May 7, 2023

Prokofiev, Quintet in G Minor, Op. 39

Read about the students performing this work today.

Cirque Quintet Biography

Bizet, L'Arlésienne Suite No. 2

The music from Bizet's L'Arlésienne (The Girl from Arles) was originally composed to accompany a play of that name written by French author Alphonse Daudet. Set in the southern French town of Arles, L'Arlésienne tells the story of a young peasant named Fréderi, who falls in love with a mysterious woman – but ultimately loses her to another man and descends into madness.

The play premiered in 1872 to decidedly mixed reviews. While the drama itself faltered and closed after a handful of performances, the music was well received. Bizet created an arrangement of select movements for a full orchestra – after initially being limited to the resources of a small theater ensemble – and set the stage for his music, particularly the now-famous “Farandole,” to well surpass the reputation of the theatrical production.

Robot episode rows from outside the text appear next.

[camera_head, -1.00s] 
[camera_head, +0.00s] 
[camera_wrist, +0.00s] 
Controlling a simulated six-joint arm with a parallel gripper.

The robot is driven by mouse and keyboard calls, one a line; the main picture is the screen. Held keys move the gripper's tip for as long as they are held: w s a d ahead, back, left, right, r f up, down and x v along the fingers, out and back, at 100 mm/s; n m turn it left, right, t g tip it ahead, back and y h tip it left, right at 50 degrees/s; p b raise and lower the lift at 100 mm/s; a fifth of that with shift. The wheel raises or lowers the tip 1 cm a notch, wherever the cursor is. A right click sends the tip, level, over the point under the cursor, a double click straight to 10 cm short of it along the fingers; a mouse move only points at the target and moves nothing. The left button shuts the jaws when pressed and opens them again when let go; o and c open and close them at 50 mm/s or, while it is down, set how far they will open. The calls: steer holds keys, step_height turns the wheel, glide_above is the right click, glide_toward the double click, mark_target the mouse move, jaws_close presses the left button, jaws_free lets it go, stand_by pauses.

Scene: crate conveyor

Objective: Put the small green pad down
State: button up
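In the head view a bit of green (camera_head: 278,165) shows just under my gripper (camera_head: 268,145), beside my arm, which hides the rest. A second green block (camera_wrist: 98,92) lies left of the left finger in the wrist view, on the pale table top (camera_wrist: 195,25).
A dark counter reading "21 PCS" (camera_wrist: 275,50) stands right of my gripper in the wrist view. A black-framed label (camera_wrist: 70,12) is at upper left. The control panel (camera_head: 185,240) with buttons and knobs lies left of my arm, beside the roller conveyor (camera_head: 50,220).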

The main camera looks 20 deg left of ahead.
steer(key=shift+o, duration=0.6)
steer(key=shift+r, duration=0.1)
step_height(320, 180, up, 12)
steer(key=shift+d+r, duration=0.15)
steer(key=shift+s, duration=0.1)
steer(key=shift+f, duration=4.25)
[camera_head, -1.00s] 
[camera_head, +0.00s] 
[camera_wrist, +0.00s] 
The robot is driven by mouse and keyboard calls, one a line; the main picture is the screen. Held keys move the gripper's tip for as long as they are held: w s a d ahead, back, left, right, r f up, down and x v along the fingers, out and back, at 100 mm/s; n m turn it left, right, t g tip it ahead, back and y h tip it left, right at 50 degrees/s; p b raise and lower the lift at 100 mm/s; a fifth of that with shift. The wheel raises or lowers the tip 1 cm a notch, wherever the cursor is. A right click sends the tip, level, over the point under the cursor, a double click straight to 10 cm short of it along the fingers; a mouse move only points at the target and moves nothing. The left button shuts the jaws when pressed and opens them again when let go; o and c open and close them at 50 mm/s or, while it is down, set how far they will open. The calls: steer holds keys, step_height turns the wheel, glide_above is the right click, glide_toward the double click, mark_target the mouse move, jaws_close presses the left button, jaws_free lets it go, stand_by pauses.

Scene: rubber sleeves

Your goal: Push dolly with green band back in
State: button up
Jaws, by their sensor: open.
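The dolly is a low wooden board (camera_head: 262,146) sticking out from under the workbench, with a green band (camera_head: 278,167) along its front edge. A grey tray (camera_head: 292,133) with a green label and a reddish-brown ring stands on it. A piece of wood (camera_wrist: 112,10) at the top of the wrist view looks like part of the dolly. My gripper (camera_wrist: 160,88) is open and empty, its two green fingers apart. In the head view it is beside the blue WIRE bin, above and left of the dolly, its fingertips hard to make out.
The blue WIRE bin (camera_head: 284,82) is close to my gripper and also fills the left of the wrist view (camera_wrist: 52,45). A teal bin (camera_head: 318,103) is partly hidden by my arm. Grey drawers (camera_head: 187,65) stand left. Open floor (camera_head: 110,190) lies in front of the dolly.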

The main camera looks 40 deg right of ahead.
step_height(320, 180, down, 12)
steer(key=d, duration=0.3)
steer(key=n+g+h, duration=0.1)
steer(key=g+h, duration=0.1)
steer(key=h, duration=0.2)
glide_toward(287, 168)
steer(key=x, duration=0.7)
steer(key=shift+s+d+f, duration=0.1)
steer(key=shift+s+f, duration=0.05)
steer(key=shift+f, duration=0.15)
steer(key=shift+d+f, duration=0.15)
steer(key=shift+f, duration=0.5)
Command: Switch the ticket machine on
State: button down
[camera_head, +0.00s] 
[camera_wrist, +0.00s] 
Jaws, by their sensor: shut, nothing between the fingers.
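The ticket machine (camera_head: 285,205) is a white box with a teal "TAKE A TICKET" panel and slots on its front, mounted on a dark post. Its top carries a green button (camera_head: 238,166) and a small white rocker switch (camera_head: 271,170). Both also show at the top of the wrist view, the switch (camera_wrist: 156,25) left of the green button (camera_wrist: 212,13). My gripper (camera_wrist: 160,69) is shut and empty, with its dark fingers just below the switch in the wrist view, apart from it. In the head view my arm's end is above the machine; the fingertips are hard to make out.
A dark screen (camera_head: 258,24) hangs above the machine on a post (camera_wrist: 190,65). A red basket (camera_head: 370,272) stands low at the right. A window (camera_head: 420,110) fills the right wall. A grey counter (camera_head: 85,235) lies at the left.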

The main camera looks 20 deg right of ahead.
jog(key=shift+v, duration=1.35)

Bizet died at age 36 in 1875, mere months after the premiere of what, unbeknownst to him, was to become his most enduring composition, the opera Carmen. Following his death, his friend and colleague Ernest Guiraud acquired some of his scores and began issuing arrangements and suites of some of Bizet’s work. L'Arlésienne Suite No. 2 was one of these suites, and it has become one of the most popular representations of his work.

– Leah Branstetter

Sarah Gibson, Can’t Never Could: A Fantasy for Two Pianos and Orchestra

From the composer:

Can’t Never Could is a fantasy for two pianos and orchestra. As an alumna of the Atlanta Symphony Youth Orchestra—I was the orchestral pianist—I had a blast thinking about what sort of orchestral colors, techniques, or ideas would have excited me as a young composer sitting in the middle of an orchestra during rehearsals and performances. With this in mind, I decided to give each instrumental family a virtuosic section which challenges what one might normally do in traditional repertoire. These changes in orchestration trigger the changes in form as the duo pianists (my piano duo, HOCKET) interact in fantastical flourishes around the orchestral material.

– Sarah Gibson

Stravinsky, Le sacre du printemps (The Rite of Spring)

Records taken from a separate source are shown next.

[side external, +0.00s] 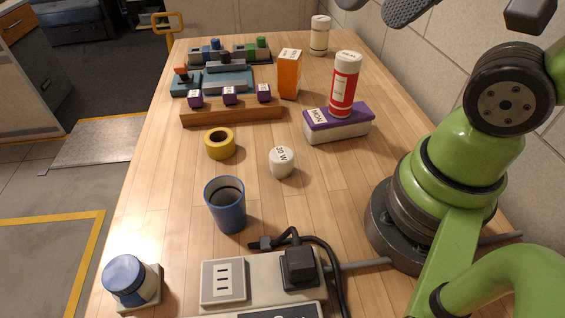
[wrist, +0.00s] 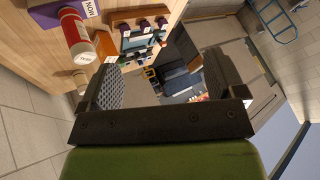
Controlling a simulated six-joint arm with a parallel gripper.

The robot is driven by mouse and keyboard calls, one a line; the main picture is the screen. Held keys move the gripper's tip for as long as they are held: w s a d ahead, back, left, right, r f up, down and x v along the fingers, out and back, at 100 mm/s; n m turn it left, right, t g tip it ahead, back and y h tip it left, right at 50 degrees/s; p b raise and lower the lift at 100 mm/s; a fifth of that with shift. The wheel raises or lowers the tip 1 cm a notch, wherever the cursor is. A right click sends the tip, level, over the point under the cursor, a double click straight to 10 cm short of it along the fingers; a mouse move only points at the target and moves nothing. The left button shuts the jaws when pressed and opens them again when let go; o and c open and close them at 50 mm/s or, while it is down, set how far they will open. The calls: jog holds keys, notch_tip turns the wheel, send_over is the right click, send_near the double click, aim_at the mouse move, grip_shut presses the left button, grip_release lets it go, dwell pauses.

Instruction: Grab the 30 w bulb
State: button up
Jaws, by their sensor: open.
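The 30 W bulb (side external: 281,162) is a short white rounded piece with "30 W" printed on its top. It rests on the wooden table in the middle of the side external view. I do not see it in the wrist view. My gripper (wrist: 166,82) is open in the wrist view, with nothing between its two dark fingers. It is high above the table, well apart from the bulb; only dark parts of it show at the top right edge of the side external view.
Near the bulb stand a blue cup (side external: 226,205), a yellow tape roll (side external: 220,144) and a purple-lidded "MON" box (side external: 338,127) bearing a red-and-white bottle (side external: 344,85). A power strip (side external: 255,272) with a black plug and cord lies in front. Table around the bulb is clear.

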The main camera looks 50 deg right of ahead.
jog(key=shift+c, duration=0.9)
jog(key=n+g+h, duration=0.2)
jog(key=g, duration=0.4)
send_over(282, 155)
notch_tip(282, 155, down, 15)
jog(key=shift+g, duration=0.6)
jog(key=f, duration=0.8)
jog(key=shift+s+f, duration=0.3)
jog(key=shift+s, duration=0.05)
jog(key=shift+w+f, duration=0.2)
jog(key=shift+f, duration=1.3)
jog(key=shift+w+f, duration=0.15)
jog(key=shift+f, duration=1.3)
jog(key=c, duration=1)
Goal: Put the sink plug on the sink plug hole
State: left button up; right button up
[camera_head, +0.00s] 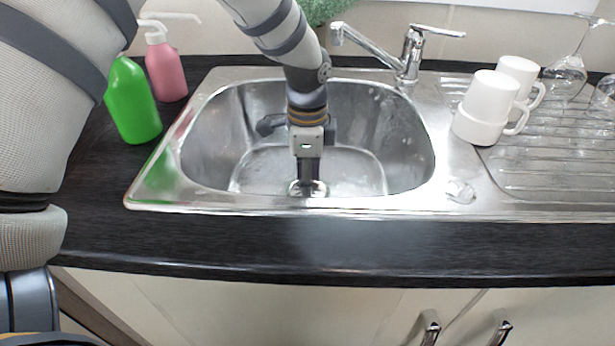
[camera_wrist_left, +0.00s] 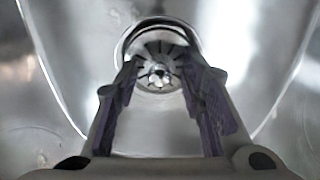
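My left gripper (camera_head: 308,185) reaches down into the sink bowl and points at its bottom. In the left wrist view its two fingers (camera_wrist_left: 160,72) stand apart, with no clearly held thing between them. The sink plug hole (camera_wrist_left: 153,48), a round metal drain with dark radial slots, lies just beyond the fingertips; a small bright centre piece shows on it. In the head view the hole (camera_head: 316,188) is partly hidden by the gripper. I cannot clearly make out the sink plug; a small shiny piece (camera_head: 460,191) on the steel ledge right of the bowl may be it. My right gripper is out of view.
The steel sink bowl (camera_head: 400,160) has walls close around the gripper. A tap (camera_head: 400,65) stands behind it. White mugs (camera_head: 487,108) and glasses (camera_head: 566,75) stand on the right drainer. A green bottle (camera_head: 132,100) and pink dispenser (camera_head: 165,70) stand left. The front worktop (camera_head: 330,245) is clear.

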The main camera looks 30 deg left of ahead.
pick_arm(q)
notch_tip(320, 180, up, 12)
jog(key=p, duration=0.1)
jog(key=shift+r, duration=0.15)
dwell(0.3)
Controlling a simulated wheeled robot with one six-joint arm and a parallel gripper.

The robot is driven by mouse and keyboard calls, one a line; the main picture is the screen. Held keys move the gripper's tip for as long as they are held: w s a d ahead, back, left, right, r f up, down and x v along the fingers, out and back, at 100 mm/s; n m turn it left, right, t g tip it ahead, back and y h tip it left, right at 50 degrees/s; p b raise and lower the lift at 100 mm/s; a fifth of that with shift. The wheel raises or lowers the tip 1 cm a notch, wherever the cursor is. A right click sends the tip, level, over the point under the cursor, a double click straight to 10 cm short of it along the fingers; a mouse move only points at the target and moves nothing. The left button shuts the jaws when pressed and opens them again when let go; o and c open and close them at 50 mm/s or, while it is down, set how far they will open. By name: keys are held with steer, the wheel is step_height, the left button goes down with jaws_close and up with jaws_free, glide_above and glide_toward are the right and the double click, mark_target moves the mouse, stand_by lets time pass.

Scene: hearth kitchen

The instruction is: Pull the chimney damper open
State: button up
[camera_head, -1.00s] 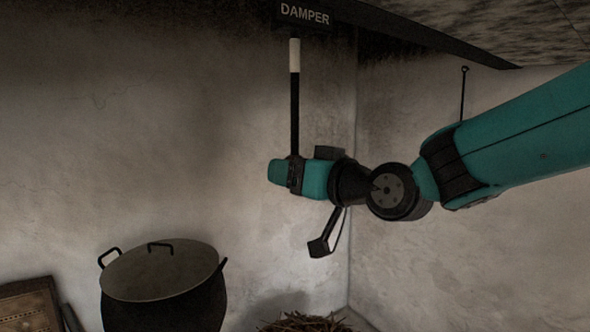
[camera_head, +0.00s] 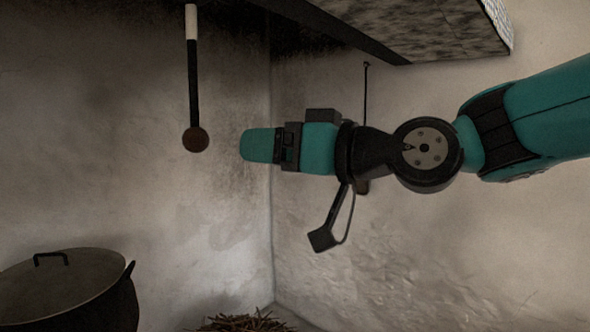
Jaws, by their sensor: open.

Stravinsky, Diaghilev and The Rite of Spring

The Rite of Spring, one of the landmarks of 20th-century music, was the final work in a trilogy – along with The Firebird (1910) and Pétrouchka (1911) – that Igor Stravinsky composed for Sergei Diaghilev’s Ballets Russes. It was during completion of The Firebird that Stravinsky received his inspiration for The Rite of Spring:

I had a fleeting vision which came to me as a complete surprise, my mind at the moment being full of other things. I saw in imagination a solemn pagan rite: sage elders, seated in a circle, watched a young girl dance herself to death. They were sacrificing her to propitiate the god of spring. Such was the theme of the Sacre du Printemps.

The dress rehearsal for The Rite of Spring took place without incident (Stravinsky created a piano duet version of the score for rehearsals). However, the May 29, 1913, premiere at the Théâtre des Champs-Elysées was quite another story. Members of the audience began jeering during the very first bars of the prelude. Matters only worsened when the curtain rose on, according to Stravinsky, "knock-kneed and long-braided Lolitas jumping up and down."

Others present during one of the most infamous moments in music history attested to actual physical altercations between audience members. Throughout the performance, conductor Pierre Monteux, according to Stravinsky, "stood there apparently impervious and nerveless as a crocodile. It is still almost incredible to me that he actually brought the orchestra to the end."

Stravinsky received his vindication when, on April 5, 1914, Monteux led a Paris concert performance of The Rite of Spring:

The hall was crowded. The audience, with no scenery to distract them, listened with concentrated attention and applauded with an enthusiasm I had been far from expecting and which greatly moved me. Certain critics who had censured the Sacre the year before now openly admitted their mistake. This conquest of the public naturally gave me intense and lasting satisfaction.